## Saved entries
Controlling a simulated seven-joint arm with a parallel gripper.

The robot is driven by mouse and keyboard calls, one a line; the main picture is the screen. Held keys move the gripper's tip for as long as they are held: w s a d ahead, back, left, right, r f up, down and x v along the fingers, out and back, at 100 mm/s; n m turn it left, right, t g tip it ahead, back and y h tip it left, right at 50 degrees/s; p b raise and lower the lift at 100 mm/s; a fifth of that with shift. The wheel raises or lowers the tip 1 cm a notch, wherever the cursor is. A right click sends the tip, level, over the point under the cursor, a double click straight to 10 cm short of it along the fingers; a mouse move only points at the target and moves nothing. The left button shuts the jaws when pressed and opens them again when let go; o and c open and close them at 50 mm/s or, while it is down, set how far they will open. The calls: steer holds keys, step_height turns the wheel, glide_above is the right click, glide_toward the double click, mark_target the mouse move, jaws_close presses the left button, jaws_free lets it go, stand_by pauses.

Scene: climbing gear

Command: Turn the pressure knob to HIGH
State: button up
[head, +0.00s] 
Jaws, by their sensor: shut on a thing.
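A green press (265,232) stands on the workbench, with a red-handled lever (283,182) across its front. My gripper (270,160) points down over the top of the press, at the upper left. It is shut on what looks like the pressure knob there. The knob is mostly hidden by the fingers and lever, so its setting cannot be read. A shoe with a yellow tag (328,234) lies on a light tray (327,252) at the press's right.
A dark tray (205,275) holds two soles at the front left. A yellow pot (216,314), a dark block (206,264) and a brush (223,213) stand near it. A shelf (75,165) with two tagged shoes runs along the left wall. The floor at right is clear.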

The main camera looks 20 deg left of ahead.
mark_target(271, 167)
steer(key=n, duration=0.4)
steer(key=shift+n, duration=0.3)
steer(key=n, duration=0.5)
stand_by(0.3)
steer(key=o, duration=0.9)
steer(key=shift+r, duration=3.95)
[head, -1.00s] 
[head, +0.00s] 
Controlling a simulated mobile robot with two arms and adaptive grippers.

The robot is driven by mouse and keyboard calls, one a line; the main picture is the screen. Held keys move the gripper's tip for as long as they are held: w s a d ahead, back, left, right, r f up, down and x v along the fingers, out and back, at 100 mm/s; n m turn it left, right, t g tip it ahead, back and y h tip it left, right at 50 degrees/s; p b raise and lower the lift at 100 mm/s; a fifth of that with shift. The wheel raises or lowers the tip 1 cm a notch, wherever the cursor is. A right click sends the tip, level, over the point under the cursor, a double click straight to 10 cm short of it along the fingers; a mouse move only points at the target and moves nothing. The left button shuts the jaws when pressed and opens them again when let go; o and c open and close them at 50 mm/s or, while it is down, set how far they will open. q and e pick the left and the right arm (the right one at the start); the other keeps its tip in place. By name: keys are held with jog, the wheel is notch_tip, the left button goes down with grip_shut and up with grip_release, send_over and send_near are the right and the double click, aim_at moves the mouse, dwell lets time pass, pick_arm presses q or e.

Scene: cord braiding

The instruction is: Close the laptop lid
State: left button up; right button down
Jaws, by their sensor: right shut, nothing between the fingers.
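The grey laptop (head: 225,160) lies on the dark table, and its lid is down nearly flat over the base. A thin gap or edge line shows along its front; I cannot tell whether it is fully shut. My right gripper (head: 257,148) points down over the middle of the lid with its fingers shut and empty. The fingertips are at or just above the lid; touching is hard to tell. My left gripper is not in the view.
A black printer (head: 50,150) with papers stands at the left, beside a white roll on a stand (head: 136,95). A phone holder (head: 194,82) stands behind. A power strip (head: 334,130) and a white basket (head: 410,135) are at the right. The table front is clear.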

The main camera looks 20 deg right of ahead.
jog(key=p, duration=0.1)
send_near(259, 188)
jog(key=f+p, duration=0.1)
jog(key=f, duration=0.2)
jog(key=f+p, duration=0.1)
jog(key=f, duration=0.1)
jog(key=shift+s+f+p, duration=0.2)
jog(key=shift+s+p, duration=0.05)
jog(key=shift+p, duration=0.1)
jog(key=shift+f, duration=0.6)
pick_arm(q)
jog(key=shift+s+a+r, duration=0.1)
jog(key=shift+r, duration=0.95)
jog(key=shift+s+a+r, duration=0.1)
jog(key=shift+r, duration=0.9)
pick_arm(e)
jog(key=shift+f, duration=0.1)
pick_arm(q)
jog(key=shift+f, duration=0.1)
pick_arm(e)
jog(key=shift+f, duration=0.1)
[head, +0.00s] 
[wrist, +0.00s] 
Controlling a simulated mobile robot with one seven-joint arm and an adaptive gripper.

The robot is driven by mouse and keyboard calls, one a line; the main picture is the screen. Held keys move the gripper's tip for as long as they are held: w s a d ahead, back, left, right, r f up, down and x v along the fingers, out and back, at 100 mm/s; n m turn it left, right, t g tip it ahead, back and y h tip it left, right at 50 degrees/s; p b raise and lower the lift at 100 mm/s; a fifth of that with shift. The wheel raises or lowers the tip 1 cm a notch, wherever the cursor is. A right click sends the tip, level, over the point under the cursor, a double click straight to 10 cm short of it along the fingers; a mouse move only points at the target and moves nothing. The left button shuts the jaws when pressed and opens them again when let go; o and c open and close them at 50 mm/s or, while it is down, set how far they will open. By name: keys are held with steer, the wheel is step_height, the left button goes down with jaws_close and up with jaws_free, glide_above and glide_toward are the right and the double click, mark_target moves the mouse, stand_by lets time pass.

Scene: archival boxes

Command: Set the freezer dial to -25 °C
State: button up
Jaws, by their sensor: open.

## BRIEF
Go through the listing above and restate it word for word.

## OUTPUT FOR THIS EXERCISE
Controlling a simulated seven-joint arm with a parallel gripper.

The robot is driven by mouse and keyboard calls, one a line; the main picture is the screen. Held keys move the gripper's tip for as long as they are held: w s a d ahead, back, left, right, r f up, down and x v along the fingers, out and back, at 100 mm/s; n m turn it left, right, t g tip it ahead, back and y h tip it left, right at 50 degrees/s; p b raise and lower the lift at 100 mm/s; a fifth of that with shift. The wheel raises or lowers the tip 1 cm a notch, wherever the cursor is. A right click sends the tip, level, over the point under the cursor, a double click straight to 10 cm short of it along the fingers; a mouse move only points at the target and moves nothing. The left button shuts the jaws when pressed and opens them again when let go; o and c open and close them at 50 mm/s or, while it is down, set how far they will open. The calls: steer holds keys, step_height turns the wheel, glide_above is the right click, glide_toward the double click, mark_target the mouse move, jaws_close presses the left button, jaws_free lets it go, stand_by pauses.

Scene: climbing gear

Command: Turn the pressure knob to HIGH
State: button up
[head, +0.00s] 
Jaws, by their sensor: shut on a thing.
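A green press (265,232) stands on the workbench, with a red-handled lever (283,182) across its front. My gripper (270,160) points down over the top of the press, at the upper left. It is shut on what looks like the pressure knob there. The knob is mostly hidden by the fingers and lever, so its setting cannot be read. A shoe with a yellow tag (328,234) lies on a light tray (327,252) at the press's right.
A dark tray (205,275) holds two soles at the front left. A yellow pot (216,314), a dark block (206,264) and a brush (223,213) stand near it. A shelf (75,165) with two tagged shoes runs along the left wall. The floor at right is clear.

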The main camera looks 20 deg left of ahead.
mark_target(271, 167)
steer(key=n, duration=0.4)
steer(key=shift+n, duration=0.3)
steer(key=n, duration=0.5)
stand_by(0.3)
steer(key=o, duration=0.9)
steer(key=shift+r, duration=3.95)
[head, -1.00s] 
[head, +0.00s] 
Controlling a simulated mobile robot with two arms and adaptive grippers.

The robot is driven by mouse and keyboard calls, one a line; the main picture is the screen. Held keys move the gripper's tip for as long as they are held: w s a d ahead, back, left, right, r f up, down and x v along the fingers, out and back, at 100 mm/s; n m turn it left, right, t g tip it ahead, back and y h tip it left, right at 50 degrees/s; p b raise and lower the lift at 100 mm/s; a fifth of that with shift. The wheel raises or lowers the tip 1 cm a notch, wherever the cursor is. A right click sends the tip, level, over the point under the cursor, a double click straight to 10 cm short of it along the fingers; a mouse move only points at the target and moves nothing. The left button shuts the jaws when pressed and opens them again when let go; o and c open and close them at 50 mm/s or, while it is down, set how far they will open. q and e pick the left and the right arm (the right one at the start); the other keeps its tip in place. By name: keys are held with jog, the wheel is notch_tip, the left button goes down with grip_shut and up with grip_release, send_over and send_near are the right and the double click, aim_at moves the mouse, dwell lets time pass, pick_arm presses q or e.

Scene: cord braiding

The instruction is: Close the laptop lid
State: left button up; right button down
Jaws, by their sensor: right shut, nothing between the fingers.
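The grey laptop (head: 225,160) lies on the dark table, and its lid is down nearly flat over the base. A thin gap or edge line shows along its front; I cannot tell whether it is fully shut. My right gripper (head: 257,148) points down over the middle of the lid with its fingers shut and empty. The fingertips are at or just above the lid; touching is hard to tell. My left gripper is not in the view.
A black printer (head: 50,150) with papers stands at the left, beside a white roll on a stand (head: 136,95). A phone holder (head: 194,82) stands behind. A power strip (head: 334,130) and a white basket (head: 410,135) are at the right. The table front is clear.

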The main camera looks 20 deg right of ahead.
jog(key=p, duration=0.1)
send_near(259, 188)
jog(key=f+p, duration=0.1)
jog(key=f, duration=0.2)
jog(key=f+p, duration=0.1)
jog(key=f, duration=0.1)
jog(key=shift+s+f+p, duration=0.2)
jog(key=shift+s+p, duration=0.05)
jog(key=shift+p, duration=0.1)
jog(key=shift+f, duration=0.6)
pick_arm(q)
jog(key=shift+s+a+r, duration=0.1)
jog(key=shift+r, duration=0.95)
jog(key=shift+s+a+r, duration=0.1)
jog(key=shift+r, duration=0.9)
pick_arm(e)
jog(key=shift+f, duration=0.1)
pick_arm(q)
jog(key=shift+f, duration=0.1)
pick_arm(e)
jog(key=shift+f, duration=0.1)
[head, +0.00s] 
[wrist, +0.00s] 
Controlling a simulated mobile robot with one seven-joint arm and an adaptive gripper.

The robot is driven by mouse and keyboard calls, one a line; the main picture is the screen. Held keys move the gripper's tip for as long as they are held: w s a d ahead, back, left, right, r f up, down and x v along the fingers, out and back, at 100 mm/s; n m turn it left, right, t g tip it ahead, back and y h tip it left, right at 50 degrees/s; p b raise and lower the lift at 100 mm/s; a fifth of that with shift. The wheel raises or lowers the tip 1 cm a notch, wherever the cursor is. A right click sends the tip, level, over the point under the cursor, a double click straight to 10 cm short of it along the fingers; a mouse move only points at the target and moves nothing. The left button shuts the jaws when pressed and opens them again when let go; o and c open and close them at 50 mm/s or, while it is down, set how far they will open. By name: keys are held with steer, the wheel is step_height, the left button goes down with jaws_close and up with jaws_free, glide_above and glide_toward are the right and the double click, mark_target moves the mouse, stand_by lets time pass.

Scene: archival boxes

Command: Set the freezer dial to -25 °C
State: button up
Jaws, by their sensor: open.

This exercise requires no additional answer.